Any person who contravenes this Section will be fined up to RM50,000 or jailed up to 1 year, or both.
Section 233 of the CMA states that:
“A person who by means of any network facilities or network service or applications service knowingly initiates the transmission of, any comment, request, suggestion or other communication which is obscene, indecent, false, menacing or offensive in character with intent to annoy, abuse, threaten or harass another person; or initiates a communication using any applications service, whether continuously, repeatedly or otherwise, during which communication may or may not ensue, with or without disclosing his identity and with intent to annoy, abuse, threaten or harass any person at any number or electronic address, will be fined up to RM50,000 or jailed up to 1 year, or both”.
These two sections under the CMA have been used by the MCMC to investigate and prosecute those who misuse social media.
If you could recall, back in 2009, several individuals were charged for posting comments insulting the Sultan of Perak under these two sections. There have also been instances where the MCMC requested news portal and websites to remove certain contents on their websites on the ground that the contents were indecent or offensive which may cause social disharmony and racial tension.
The question is, is the Internet censored in Malaysia?
The Government has pledged no Internet censorship under the MSC Malaysia’s 10-Point Bill of Guarantees. Section 3(3) of the CMA also expressly states that “nothing in this Act shall be construed as permitting the censorship of the Internet”.
Many have questioned whether Sections 211 and 233 of the CMA, which empower the MCMC to take action against those who make or post indecent, obscene, false, menacing or offensive content on the Internet or other electronic means, contravene the very objective of the CMA and the Government’s promise of “no Internet censorship”.
My personal view on this is, Sections 211 and 233 of the CMA are not the tools that allow the Government to do Internet censorship.
In fact, in today’s technology, no Government in the world can effectively censor the Internet since there are many ways to bypass restrictions for accessing websites.
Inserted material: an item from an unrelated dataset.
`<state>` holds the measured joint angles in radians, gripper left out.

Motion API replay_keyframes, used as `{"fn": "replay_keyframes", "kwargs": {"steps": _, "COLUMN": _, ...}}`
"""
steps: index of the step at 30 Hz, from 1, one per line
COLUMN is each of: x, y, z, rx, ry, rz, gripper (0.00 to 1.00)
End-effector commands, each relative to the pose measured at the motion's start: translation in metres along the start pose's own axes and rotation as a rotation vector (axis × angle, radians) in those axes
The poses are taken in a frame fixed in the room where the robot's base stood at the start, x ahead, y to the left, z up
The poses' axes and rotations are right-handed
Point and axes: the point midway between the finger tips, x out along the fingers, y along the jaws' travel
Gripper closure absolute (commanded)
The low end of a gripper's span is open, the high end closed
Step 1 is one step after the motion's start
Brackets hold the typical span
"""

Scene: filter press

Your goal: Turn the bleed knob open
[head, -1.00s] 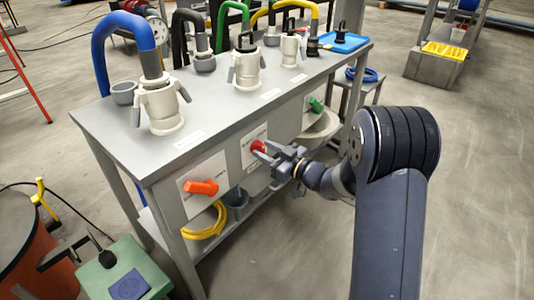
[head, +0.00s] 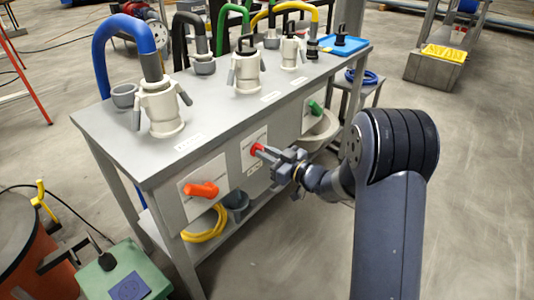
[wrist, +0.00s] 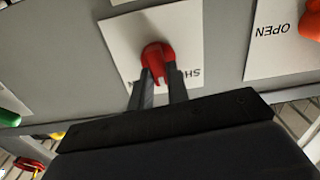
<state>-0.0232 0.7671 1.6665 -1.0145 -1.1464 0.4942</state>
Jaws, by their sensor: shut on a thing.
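A red knob (head: 256,148) sits on a white plate on the front panel of the grey bench. My gripper (head: 264,152) reaches it from the right, its fingers closed on the knob. In the wrist view the red knob (wrist: 157,50) shows between and beyond the two dark fingertips (wrist: 163,76). The white plate (wrist: 118,38) behind it bears lettering that appears inverted, starting "SH"; the fingers hide part of it. The word bleed is not readable on any label.
An orange handle (head: 202,190) on a plate is left of the red knob, and a green handle (head: 316,107) is to its right. The bench top (head: 215,110) carries several hose couplings. A yellow hose (head: 207,228) lies on the lower shelf. Floor at right is open.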

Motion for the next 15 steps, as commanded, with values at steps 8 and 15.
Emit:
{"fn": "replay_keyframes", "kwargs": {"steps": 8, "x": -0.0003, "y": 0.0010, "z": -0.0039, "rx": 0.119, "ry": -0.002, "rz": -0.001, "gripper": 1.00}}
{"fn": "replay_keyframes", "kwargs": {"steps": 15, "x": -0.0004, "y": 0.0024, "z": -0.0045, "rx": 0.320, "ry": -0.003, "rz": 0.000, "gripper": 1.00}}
Furthermore, any attempt to censor the Internet is likely to attract public outcry which will do more harm than good to the Government. So then how governments go about regulating contents on the Internet?
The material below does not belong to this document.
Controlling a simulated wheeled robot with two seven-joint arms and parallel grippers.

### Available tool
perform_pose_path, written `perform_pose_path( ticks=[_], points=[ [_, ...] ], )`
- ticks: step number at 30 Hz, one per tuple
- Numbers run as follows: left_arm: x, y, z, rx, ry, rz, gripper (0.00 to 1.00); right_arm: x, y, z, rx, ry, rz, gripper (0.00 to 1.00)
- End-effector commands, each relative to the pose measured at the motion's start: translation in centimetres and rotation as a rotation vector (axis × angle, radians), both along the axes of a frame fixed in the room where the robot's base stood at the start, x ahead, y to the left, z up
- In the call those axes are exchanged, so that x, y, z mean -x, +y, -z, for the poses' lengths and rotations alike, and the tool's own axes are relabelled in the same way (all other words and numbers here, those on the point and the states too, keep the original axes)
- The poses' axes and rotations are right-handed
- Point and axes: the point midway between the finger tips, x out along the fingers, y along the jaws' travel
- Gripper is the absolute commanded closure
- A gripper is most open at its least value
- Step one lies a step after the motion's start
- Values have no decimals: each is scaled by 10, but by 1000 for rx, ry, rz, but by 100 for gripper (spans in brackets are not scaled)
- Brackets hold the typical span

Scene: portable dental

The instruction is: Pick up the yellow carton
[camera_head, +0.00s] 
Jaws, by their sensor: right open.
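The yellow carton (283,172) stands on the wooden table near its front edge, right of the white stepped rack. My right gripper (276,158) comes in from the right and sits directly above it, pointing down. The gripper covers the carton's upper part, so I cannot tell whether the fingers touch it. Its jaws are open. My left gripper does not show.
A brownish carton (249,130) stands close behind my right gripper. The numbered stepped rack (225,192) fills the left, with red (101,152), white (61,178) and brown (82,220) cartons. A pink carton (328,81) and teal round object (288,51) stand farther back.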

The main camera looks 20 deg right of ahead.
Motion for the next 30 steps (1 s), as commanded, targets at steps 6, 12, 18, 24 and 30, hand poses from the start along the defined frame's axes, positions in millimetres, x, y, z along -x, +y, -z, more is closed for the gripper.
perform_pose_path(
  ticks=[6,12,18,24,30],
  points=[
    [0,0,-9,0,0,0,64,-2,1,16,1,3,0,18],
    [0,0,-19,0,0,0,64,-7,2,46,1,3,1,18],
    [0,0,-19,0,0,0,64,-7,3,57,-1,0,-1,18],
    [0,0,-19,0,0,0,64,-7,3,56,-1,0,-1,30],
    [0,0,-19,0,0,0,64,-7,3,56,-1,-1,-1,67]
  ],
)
Freedom to say anything on the Internet is akin to freedom of speech and expression. While we have the freedom of speech and expression expressly enshrined under our Federal Constitution, this is not an absolute right. Parliament may by law impose restrictions to protect national security, public order or morality, and such right is subject to the law governing contempt of court, defamation, or incitement to any offence.
The intention of having Sections 211 and 233 is noble: to protect people from being subjected to any forms of abuse on the Internet, such as pornographic materials on the Internet, annoying emails or SMSes with intent to harass others and hatred or offensive statements that will cause racial tension. Anyone who suffers from online abuse may lodge a complaint to the MCMC Complaints Bureau on http://aduan.skmm.gov.my/.
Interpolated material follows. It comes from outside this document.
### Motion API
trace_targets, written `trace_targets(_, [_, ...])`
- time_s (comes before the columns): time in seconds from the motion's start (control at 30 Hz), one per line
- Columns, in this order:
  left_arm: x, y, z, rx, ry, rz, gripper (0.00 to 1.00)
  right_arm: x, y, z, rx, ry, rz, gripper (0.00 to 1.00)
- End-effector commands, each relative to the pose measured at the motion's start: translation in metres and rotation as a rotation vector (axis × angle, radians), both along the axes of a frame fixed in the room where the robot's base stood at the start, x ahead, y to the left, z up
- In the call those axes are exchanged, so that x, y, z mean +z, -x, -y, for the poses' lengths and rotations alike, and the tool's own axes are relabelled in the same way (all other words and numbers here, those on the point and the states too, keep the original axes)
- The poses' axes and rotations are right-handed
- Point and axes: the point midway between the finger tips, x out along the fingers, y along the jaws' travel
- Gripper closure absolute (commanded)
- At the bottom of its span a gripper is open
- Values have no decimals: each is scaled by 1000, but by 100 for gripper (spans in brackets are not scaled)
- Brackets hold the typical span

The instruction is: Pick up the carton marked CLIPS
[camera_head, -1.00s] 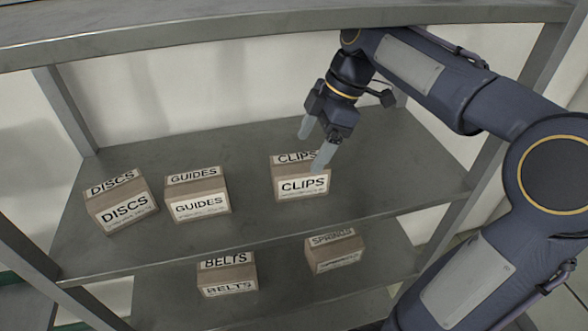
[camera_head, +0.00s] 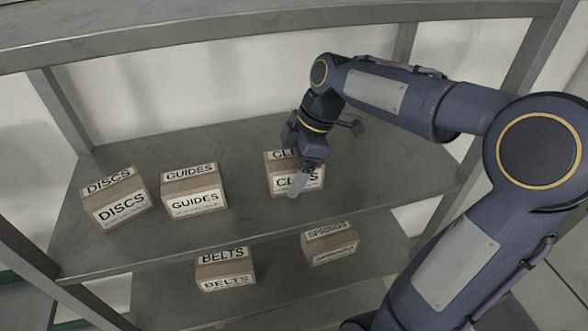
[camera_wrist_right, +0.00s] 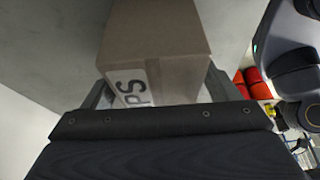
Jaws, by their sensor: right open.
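The carton marked CLIPS (camera_head: 275,184) is a brown box with white labels on the upper shelf, right of the other cartons there. My right gripper (camera_head: 295,180) is over it and covers the middle of its labels. One pale finger shows in front of the carton; the other is hidden. In the right wrist view the carton (camera_wrist_right: 165,35) fills the upper middle, with "PS" readable on its label. The open fingers of the gripper (camera_wrist_right: 160,88) show on either side of it. Contact cannot be made out. My left gripper is not in view.
The DISCS carton (camera_head: 117,202) and GUIDES carton (camera_head: 194,192) stand to the left on the same shelf (camera_head: 240,225). The BELTS carton (camera_head: 225,272) and SPRINGS carton (camera_head: 330,246) are on the shelf below. A top shelf (camera_head: 250,32) and posts frame the space.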

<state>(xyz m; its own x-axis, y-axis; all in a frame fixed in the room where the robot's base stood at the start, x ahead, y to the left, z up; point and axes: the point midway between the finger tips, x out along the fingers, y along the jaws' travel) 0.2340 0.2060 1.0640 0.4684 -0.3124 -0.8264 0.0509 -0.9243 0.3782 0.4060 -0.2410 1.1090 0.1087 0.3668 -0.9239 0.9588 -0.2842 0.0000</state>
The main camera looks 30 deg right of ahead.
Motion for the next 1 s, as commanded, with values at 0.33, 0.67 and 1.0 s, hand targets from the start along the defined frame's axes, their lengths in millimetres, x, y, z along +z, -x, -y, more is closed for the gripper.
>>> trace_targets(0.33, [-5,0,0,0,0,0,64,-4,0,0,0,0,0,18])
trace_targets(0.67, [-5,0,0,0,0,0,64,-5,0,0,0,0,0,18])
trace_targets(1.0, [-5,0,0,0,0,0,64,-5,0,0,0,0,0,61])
In addition to the CMA, online users should also be aware that there are also other laws that deal with online contents, such as the Sedition Act 1948, the Defamation Act 1957, Indecent Advertisements Act 1953, Film Censorship Act 2002, Penal Code, etc. As draconian as these laws may sound, they are still laws that remain valid until they are repealed or amended. The online environment is not a legal vacuum. If something is illegal “offline”, it will also be illegal “online”.
My advice to online users is to always think twice before posting anything on the Internet or social networking sites as there are laws regulating contents on the Internet.
What about the rights of the consumer who receives, acquires, uses, or subscribes to services relating to communications and multimedia under the CMA?
All content applications service providers (“CASPs”) in Malaysia are subject to the Content Code drawn up by the MCMC. The consumer may complain to the MCMC if the CASP does not follow the Content Code in delivering contents through TV, radios and other electronic means.
All CASPs must ensure that material disseminated to the consumers does not include anything which:
- Offends good taste or decency;
- Is offensive to public feeling;
- Is likely to encourage crime or lead to disorder; or
- Abusive or threatening in nature.
Indecent content refers to material which is offensive, morally improper and against current standards of accepted behaviour, which includes nudity and sex. Obscene content such as explicit sex acts, child pornography, or portrayal of women, men or children as mere sexual objects or to demean them in such manner, are prohibited.
Violence, psychological but especially physical or incitement to violence should be portrayed responsibly, and not exploitatively. Presentation of violence must avoid the excessive, the gratuitous, the humiliating, and the instructional. Content that causes annoyance, threatens harm or evil, encourages or incites crime, or leads to public disorder is considered menacing and is prohibited.
Hate propaganda, which advocates or promotes genocide or hatred against an identifiable group, must not be portrayed. Such material is considered menacing in nature and is not permitted. Information which may be a threat to national security or public health and safety is also not to be presented.
Content, which contains false material and is likely to mislead, due amongst others to incomplete information is to be avoided. Content is false where prior to communications reasonable measures to verify its truth have not been adopted or taken. Content which is false is expressly prohibited except in any of the following circumstances: (a) satire and parody; or (b) where it is clear to an ordinary user that the content is fiction.